Ingredients:
FOR THE CAKE
Cooking spray
1 1/2 c. all-purpose flour
1 1/2 tsp. baking powder
1/2 tsp. kosher salt
5 large eggs, separated
1 1/4 c. granulated sugar, divided
1 tsp. pure vanilla extract
1/2 c. milk
4 tbsp. butter, melted and cooled
FOR THE FILLING
1 (14-oz.) can sweetened condensed milk
1 (12-oz.) can evaporated milk
1/2 c. milk
1 tsp. pure vanilla extract
FOR THE WHIPPED CREAM
2 c. heavy cream
1/2 c. granulated sugar
FOR SERVING
1/4 c. cinnamon-sugar
sliced strawberries, for serving
Directions:
Make the cake: Preheat oven to 350° and grease a 9″-x-13″ baking pan with cooking spray. In a large bowl whisk together flour, baking powder, and salt.
In another large bowl using a hand mixer, beat together egg yolks and 1 cup of sugar until stiff ribbons trail behind beaters, then beat in vanilla and set aside.
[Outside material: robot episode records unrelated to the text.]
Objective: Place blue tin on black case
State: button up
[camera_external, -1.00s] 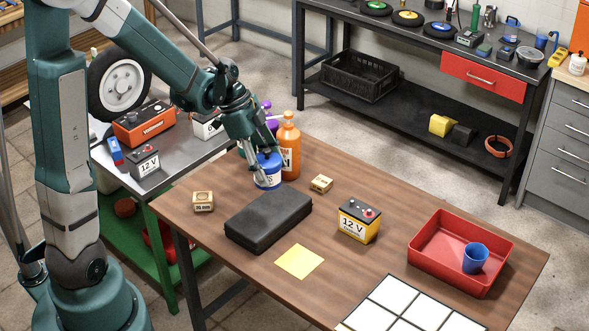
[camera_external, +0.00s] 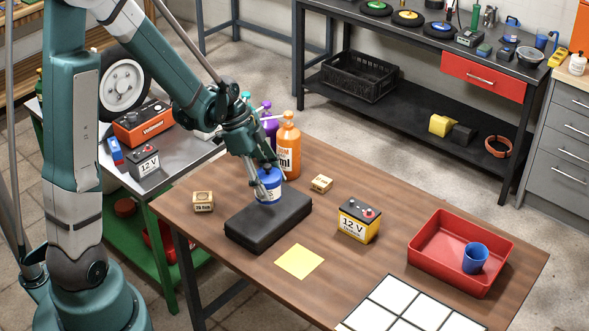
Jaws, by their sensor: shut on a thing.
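The blue tin (camera_external: 270,186), with a white label, is upright over the far part of the black case (camera_external: 258,226). My gripper (camera_external: 267,175) is shut on the tin from above and the left. The tin's bottom appears at or just above the case's top; I cannot tell whether they touch. The black case lies flat on the wooden table, its top otherwise bare. The gripper's fingers hide part of the tin.
An orange bottle (camera_external: 287,147) stands close behind the tin, with purple bottles (camera_external: 268,122) beyond it. Small wooden blocks (camera_external: 203,201) (camera_external: 321,183), a yellow battery (camera_external: 358,221), a yellow note (camera_external: 299,261) and a red tray (camera_external: 440,262) with a blue cup (camera_external: 475,258) are on the table.

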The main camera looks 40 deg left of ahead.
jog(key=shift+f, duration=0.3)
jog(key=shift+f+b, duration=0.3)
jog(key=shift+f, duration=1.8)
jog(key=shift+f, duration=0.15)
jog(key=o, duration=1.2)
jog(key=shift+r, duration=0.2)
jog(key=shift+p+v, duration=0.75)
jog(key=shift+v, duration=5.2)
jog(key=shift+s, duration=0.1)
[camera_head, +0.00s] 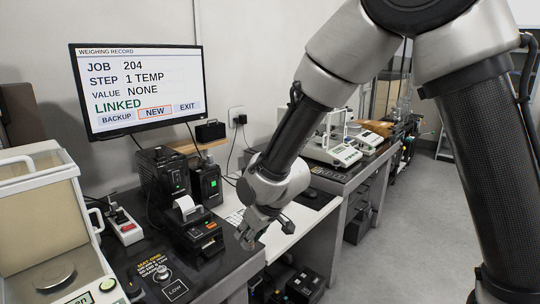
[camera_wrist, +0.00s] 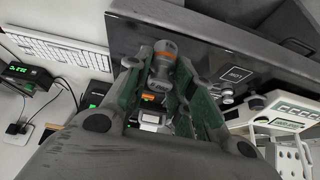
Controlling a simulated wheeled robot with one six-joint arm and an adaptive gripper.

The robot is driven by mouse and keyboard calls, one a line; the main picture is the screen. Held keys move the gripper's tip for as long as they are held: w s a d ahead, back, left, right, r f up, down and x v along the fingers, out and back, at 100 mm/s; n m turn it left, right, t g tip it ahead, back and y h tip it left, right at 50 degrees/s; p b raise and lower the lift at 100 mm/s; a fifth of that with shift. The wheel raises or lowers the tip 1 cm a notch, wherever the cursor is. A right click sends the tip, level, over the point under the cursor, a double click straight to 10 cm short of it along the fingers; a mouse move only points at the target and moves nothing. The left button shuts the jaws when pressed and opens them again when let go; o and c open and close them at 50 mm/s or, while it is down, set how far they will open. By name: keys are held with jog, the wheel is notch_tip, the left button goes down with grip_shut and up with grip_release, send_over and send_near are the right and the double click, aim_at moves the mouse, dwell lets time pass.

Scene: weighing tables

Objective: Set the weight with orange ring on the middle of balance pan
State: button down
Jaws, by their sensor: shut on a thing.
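The weight with the orange ring (camera_wrist: 166,46) is a grey metal piece held between the fingertips of my gripper (camera_wrist: 164,62) in the wrist view. My gripper is shut on it. In the head view my gripper (camera_head: 248,234) hangs over the front edge of the dark bench, right of the printer; the weight is hard to make out there. The balance pan (camera_head: 54,276) is a round metal disc inside the glass-sided balance (camera_head: 40,215) at the lower left. My gripper is well to the right of it, and the pan looks empty.
A small metal weight (camera_head: 161,272) stands on the dark printed mat beside the "LOW" square. The label printer (camera_head: 194,232), a red-switch power strip (camera_head: 124,226) and the monitor (camera_head: 137,90) are between or behind. Other balances (camera_head: 332,150) stand on the farther bench.

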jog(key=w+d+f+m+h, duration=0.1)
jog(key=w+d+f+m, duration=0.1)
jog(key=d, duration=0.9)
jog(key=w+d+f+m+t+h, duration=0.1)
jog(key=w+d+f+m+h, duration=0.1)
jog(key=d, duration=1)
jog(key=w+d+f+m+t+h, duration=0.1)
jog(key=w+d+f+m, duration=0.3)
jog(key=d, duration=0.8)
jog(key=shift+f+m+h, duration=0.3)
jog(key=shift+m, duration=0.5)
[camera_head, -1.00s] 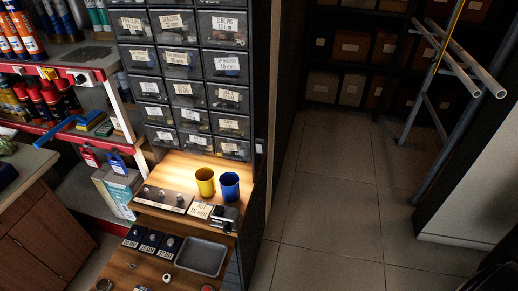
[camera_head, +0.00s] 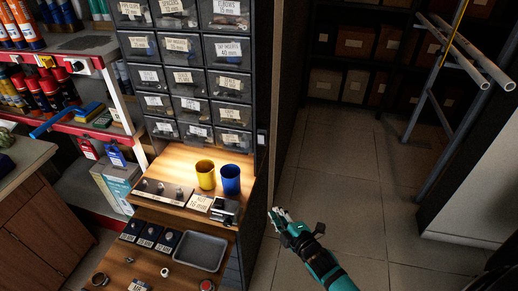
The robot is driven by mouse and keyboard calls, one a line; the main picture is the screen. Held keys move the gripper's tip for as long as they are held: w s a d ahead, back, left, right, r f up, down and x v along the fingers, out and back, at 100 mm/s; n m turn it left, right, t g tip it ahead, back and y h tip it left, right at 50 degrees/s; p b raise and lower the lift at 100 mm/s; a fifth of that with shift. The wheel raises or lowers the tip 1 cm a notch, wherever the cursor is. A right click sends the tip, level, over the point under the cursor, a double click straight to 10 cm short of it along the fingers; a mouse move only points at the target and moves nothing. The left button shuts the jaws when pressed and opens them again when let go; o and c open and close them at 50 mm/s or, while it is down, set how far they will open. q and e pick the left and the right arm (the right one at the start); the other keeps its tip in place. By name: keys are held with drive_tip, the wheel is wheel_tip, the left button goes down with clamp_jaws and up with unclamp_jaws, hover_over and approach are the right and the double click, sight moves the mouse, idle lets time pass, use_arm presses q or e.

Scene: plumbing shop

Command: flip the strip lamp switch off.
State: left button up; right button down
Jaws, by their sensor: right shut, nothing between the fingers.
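A small pale fitting (camera_head: 261,137) sits on the dark right edge of the drawer cabinet; it may be the strip lamp switch, but it is too small to tell its position. Warm light falls on the wooden ledge (camera_head: 180,160) under the drawers; the lamp itself does not show. My right gripper (camera_head: 273,213) is shut and empty, low and to the right of the cabinet, apart from the fitting and below it in the picture. My left gripper is not in view.
A yellow cup (camera_head: 205,175) and a blue cup (camera_head: 229,180) stand on the ledge near its right end. A grey tray (camera_head: 201,252) lies below them. A pipe rack (camera_head: 437,100) stands at the right. The tiled floor (camera_head: 340,180) between is clear.

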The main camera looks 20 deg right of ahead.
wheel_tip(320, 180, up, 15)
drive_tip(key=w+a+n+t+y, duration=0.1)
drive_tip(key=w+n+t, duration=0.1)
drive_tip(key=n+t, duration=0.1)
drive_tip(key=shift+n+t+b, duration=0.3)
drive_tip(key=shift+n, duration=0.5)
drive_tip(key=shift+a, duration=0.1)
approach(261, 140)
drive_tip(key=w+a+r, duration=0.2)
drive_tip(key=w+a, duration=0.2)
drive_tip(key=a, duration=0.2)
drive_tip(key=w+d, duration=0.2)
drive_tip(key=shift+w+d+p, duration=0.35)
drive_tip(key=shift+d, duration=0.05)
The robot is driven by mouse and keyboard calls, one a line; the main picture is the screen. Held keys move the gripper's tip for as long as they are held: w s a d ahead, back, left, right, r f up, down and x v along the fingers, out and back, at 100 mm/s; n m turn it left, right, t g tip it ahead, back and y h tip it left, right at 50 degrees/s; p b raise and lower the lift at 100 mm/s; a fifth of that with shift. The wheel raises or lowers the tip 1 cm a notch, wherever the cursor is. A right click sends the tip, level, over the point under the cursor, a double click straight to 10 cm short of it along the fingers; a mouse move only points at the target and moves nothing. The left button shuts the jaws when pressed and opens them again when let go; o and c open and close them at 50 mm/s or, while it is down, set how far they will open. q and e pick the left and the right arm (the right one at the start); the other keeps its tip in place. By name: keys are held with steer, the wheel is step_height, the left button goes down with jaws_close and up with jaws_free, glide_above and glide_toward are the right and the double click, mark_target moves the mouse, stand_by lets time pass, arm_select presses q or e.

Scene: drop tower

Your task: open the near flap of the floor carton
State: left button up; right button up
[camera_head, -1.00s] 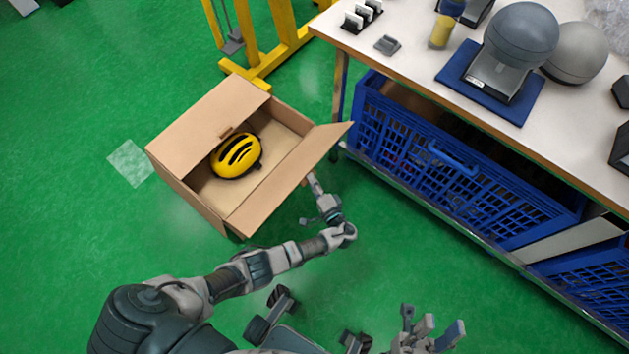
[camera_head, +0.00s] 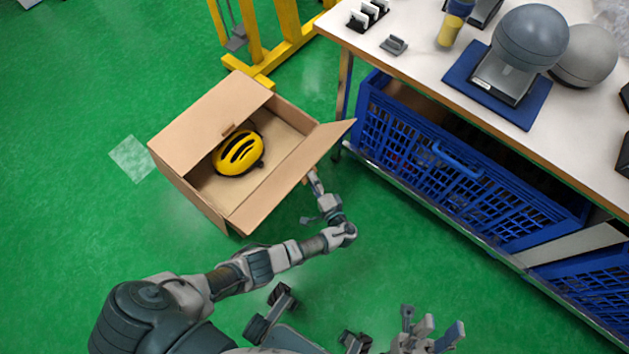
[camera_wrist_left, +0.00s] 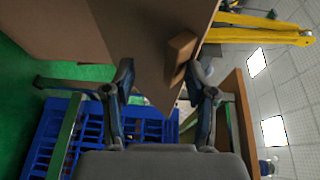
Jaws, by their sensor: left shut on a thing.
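The floor carton (camera_head: 187,198) is a brown cardboard box with its top open and a yellow-black helmet (camera_head: 238,153) inside. Its near flap (camera_head: 296,178) stands raised and tilts outward to the right; it also shows in the left wrist view (camera_wrist_left: 130,40). A small tab (camera_wrist_left: 181,57) sticks out from this flap. My left gripper (camera_head: 312,180) is at the flap's outer side, shut on the tab, with its fingers (camera_wrist_left: 163,80) either side of it. The exact contact is partly hidden. My right gripper (camera_head: 428,329) is at the bottom edge, away from the carton; its jaw opening is unclear.
A white-topped workbench (camera_head: 440,75) with blue crates (camera_head: 455,165) beneath stands close on the right. A yellow frame (camera_head: 262,60) stands behind the carton. Green floor is free on the left.

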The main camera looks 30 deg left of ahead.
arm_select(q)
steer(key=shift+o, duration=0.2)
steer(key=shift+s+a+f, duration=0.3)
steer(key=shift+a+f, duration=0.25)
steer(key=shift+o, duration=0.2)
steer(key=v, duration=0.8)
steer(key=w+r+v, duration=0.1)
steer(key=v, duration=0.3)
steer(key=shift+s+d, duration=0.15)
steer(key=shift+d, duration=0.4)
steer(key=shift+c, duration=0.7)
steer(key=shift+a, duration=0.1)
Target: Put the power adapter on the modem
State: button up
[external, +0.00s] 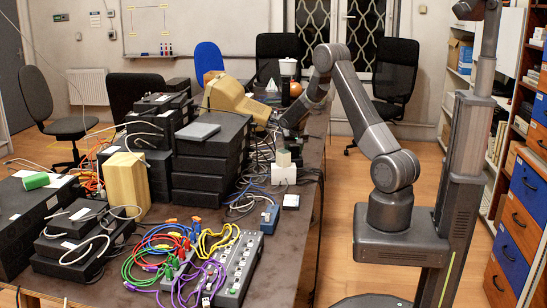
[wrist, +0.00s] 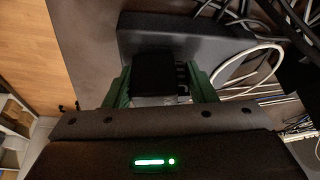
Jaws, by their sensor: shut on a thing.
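My gripper (wrist: 161,82) has its green fingers closed on the two sides of a small black block, which I take to be the power adapter (wrist: 155,72). A flat dark grey box, probably the modem (wrist: 205,38), lies just beyond the adapter in the wrist view. I cannot tell whether the adapter touches it or is above it. In the external view my gripper (external: 284,137) points down at the far right part of the table; the adapter and the modem cannot be made out there.
Black and white cables (wrist: 250,62) lie beside the dark box. The table (external: 292,235) carries stacked black devices (external: 210,160), a beige box (external: 127,188), a power strip (external: 238,270) and coloured cables. The near right tabletop is bare.

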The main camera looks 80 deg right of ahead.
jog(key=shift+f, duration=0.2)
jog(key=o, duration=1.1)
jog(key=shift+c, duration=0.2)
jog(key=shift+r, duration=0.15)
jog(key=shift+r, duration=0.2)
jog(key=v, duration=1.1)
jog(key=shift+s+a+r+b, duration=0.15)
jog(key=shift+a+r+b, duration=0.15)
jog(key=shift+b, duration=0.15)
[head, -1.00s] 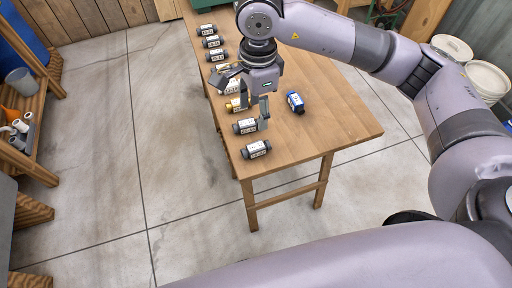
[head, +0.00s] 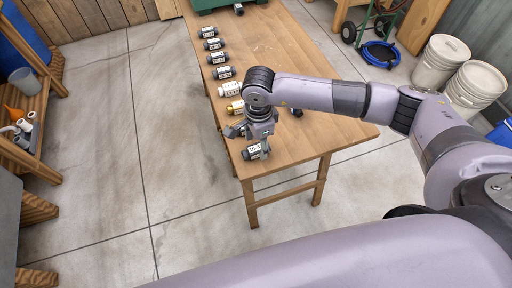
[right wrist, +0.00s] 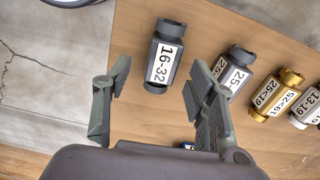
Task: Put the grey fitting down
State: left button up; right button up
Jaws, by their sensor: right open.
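My right gripper (head: 250,140) is open at the near end of the table, over the row of fittings. In the right wrist view my right gripper's fingers (right wrist: 158,85) stand apart with nothing held between them. A dark grey fitting labelled 16-32 (right wrist: 165,55) lies on the table just beyond the fingertips, roughly in line with the gap. It is the nearest of the row in the head view (head: 256,152). Another grey fitting (right wrist: 235,68) lies beside the right-hand finger, which partly covers it; the arm hides it in the head view. My left gripper is not in view.
A gold fitting (head: 235,107), a pale fitting (head: 230,89) and several grey ones (head: 217,59) line the left edge of the wooden table (head: 345,135). A blue fitting (right wrist: 187,146) is mostly hidden by my arm and gripper. White buckets (head: 442,58) stand on the floor at right.

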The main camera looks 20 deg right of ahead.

In a third large bowl using a hand mixer, beat egg whites until soft peaks form then gradually add in remaining 1/4 cup sugar and continue beating until stiff peaks form.
Add yolk mixture to dry ingredients and beat together. Add in milk and melted butter and beat until combined. Gently fold in egg whites until just combined. Pour batter into prepared pan and bake until a toothpick inserted into middle of cake comes out clean, 30 minutes. Let cool
Meanwhile make filling: In a medium bowl whisk together sweetened condensed milk, evaporated milk, milk, and vanilla. Using a fork, poke holes all over cake, then pour milk mixture evenly over cake. Cover and place in refrigerator until all of the mixture is absorbed, at least 1 hour.
When ready to serve make whipped cream: In a large bowl using a hand mixer, beat together heavy cream and sugar until stiff peaks form. Frost cake with whipped cream and sprinkle with cinnamon-sugar. Serve with strawberries or other fresh fruit.